Archive for May, 2008

Overtime Pay

Tuesday, May 13th, 2008

New defense against overtime class actions confirmed

by Donovan Plomp

The British Columbia Court of Appeal just issued an important decision about an employee’s right to make a statute-based overtime claim in a civil action. The decision, Macaraeg v. E Care Contact Centers Ltd., should make BC employers very happy. And it may provide a new defense to overtime pay class actions in other Canadian jurisdictions as well.

Avoiding a dangerous trap
The BC Employment Standards Act applies to most employees in British Columbia with some limited exceptions. It requires employers to pay overtime pay to employees if they are required or “directly or indirectly” allowed to work more than eight hours a day or 40 hours a week.

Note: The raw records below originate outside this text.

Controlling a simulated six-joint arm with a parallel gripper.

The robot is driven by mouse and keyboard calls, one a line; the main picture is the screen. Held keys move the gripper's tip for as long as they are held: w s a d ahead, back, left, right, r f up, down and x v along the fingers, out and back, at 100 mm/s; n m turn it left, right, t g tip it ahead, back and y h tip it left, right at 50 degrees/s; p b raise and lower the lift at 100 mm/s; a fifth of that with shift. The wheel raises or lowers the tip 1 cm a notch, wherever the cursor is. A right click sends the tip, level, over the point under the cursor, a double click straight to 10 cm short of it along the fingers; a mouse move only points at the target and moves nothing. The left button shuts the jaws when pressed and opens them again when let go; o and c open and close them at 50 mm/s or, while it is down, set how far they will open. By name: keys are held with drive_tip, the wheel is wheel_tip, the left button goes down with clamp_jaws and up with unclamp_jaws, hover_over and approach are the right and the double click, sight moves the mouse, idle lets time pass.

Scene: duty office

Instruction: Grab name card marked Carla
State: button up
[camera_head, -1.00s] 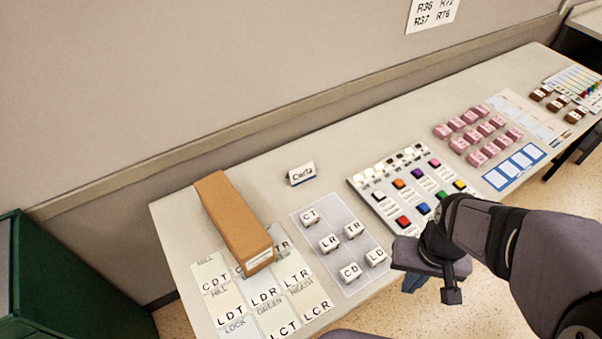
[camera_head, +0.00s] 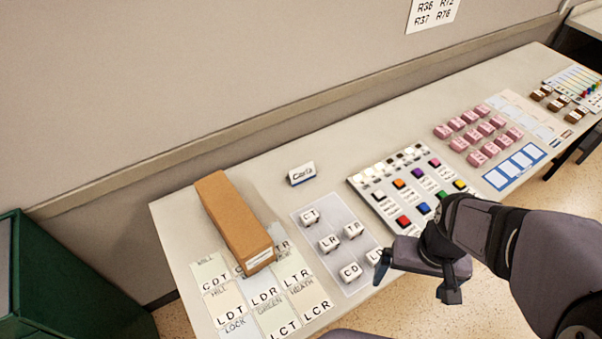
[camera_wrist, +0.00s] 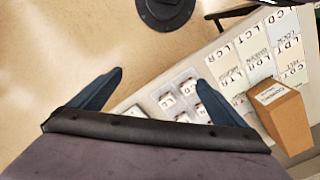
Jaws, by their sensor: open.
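The name card marked Carla (camera_head: 301,173) is a small white tent card with a blue lower edge. It stands upright near the back of the table, right of the brown box, in the head view. It does not show in the wrist view. My gripper (camera_head: 413,284) is open and empty near the table's front edge, well in front and to the right of the card. Its two fingers stand wide apart in the wrist view (camera_wrist: 161,80), with floor and table edge beyond them.
A brown box (camera_head: 235,220) lies left of the card. A grey tray (camera_head: 326,265) of lettered blocks is in front. A panel of coloured buttons (camera_head: 380,209) lies to the right, with pink blocks (camera_head: 470,132) beyond. Bare table surrounds the card; a wall rises behind.

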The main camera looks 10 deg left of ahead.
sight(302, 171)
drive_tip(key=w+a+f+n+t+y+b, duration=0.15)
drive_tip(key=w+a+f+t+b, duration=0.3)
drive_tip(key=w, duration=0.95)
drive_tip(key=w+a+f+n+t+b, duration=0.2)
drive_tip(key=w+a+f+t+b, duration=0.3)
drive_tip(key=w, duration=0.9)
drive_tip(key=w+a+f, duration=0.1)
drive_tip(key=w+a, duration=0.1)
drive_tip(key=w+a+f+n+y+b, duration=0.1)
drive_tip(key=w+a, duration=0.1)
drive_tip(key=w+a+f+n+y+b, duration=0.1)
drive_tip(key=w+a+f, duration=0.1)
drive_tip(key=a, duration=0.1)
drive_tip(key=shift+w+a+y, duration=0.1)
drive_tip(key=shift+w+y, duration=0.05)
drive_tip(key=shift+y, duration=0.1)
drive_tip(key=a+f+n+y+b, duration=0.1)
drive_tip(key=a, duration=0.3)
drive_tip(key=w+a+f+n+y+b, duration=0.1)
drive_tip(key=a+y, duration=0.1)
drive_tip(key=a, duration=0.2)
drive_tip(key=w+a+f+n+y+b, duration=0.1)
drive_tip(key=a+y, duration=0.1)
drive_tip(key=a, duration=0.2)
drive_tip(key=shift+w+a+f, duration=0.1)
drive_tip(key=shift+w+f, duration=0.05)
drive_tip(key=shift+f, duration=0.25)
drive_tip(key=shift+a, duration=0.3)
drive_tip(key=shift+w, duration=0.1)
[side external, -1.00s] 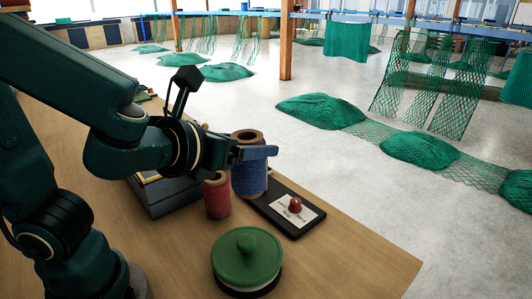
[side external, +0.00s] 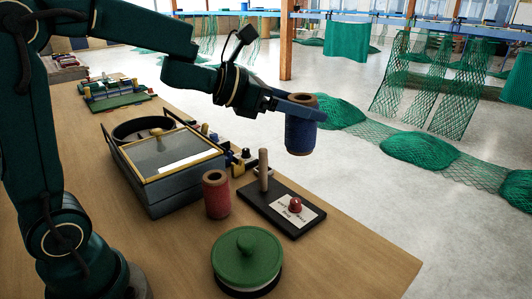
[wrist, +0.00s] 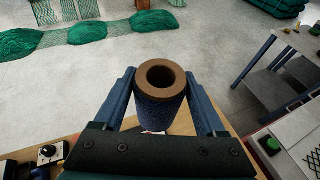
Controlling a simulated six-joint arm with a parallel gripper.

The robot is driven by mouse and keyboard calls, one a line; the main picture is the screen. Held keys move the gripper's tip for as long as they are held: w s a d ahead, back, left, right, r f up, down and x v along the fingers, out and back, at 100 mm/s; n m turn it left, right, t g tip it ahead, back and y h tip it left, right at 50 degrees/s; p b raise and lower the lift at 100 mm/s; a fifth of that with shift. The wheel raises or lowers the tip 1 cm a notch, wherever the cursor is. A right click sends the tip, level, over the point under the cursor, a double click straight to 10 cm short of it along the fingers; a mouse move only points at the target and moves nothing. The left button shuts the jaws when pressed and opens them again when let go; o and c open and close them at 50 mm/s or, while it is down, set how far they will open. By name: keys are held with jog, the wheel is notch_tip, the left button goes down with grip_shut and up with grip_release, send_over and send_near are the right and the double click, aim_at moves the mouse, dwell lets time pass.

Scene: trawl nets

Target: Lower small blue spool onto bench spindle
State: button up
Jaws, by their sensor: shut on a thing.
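The blue spool (side external: 300,138) has a brown core. It also shows in the wrist view (wrist: 158,112), where its hollow top faces the camera. My gripper (side external: 304,112) is shut on the spool's upper part, with one finger on each side, as the wrist view (wrist: 160,80) shows. The spool hangs nearly upright, high above the bench and clear of the spindle. The bench spindle (side external: 264,172) is a bare wooden peg on a dark base plate (side external: 252,203). In the side view it stands below and left of the spool. The spool's underside is hidden.
A red spool (side external: 216,196) stands left of the base plate, which carries a red knob (side external: 296,204) and a label. A green-lidded round tin (side external: 248,262) is in front. A glass-topped box (side external: 165,165) stands behind left. The bench's right front is bare.

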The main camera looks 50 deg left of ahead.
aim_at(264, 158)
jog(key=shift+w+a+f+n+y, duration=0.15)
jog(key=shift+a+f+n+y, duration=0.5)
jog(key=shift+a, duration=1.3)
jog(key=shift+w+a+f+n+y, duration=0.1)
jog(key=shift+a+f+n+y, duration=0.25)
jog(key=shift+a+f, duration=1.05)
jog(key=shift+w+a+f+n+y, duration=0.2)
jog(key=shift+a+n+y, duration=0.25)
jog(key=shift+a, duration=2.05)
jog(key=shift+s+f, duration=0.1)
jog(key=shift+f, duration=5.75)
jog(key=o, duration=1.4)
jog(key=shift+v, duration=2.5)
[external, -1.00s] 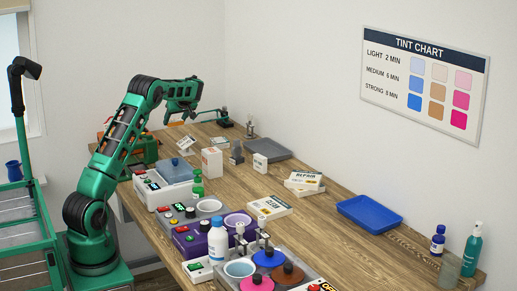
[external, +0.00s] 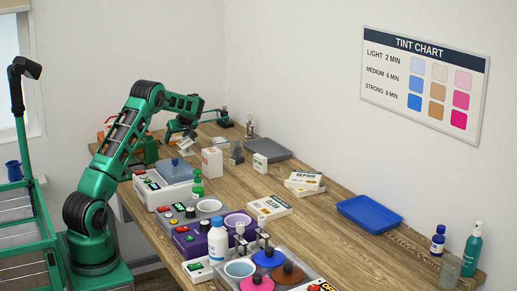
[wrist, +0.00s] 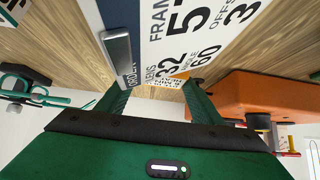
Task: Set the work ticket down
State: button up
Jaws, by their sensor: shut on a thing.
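The work ticket (wrist: 185,40) is a white card with a dark band and large printed figures, among them 57, 32 and 60. A flat grey metal clip (wrist: 118,52) is at its dark band. My gripper (wrist: 152,92) is shut on the ticket's near end; its green fingers stand at either side of it in the wrist view. In the external view my gripper (external: 179,131) points down near the far left of the bench, with the ticket (external: 187,147) small and pale just below it. I cannot tell whether the ticket touches the bench.
The wooden bench (external: 345,240) is crowded at its left. An orange device (wrist: 245,95) is close at right in the wrist view; teal spectacle frames (wrist: 28,85) show at left. A blue tray (external: 350,207) is farther right.

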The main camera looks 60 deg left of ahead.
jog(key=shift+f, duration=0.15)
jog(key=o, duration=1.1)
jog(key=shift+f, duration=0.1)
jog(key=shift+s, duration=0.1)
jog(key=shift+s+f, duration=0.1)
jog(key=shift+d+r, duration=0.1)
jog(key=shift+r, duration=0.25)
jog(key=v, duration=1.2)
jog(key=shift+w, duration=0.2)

This is a dangerous trap for employers. What if an employer lets employees leave early some days if they work an extra half hour other days? Or expects employees to stay an extra 15 minutes or half hour during busy times without paying overtime?

This unpaid overtime can add up quickly. Overtime rates are 1.5 times an employee’s regular wage for time worked over eight hours a day or 40 hours a week. And the rate is double the employee’s regular wage for time worked over 12 hours a day.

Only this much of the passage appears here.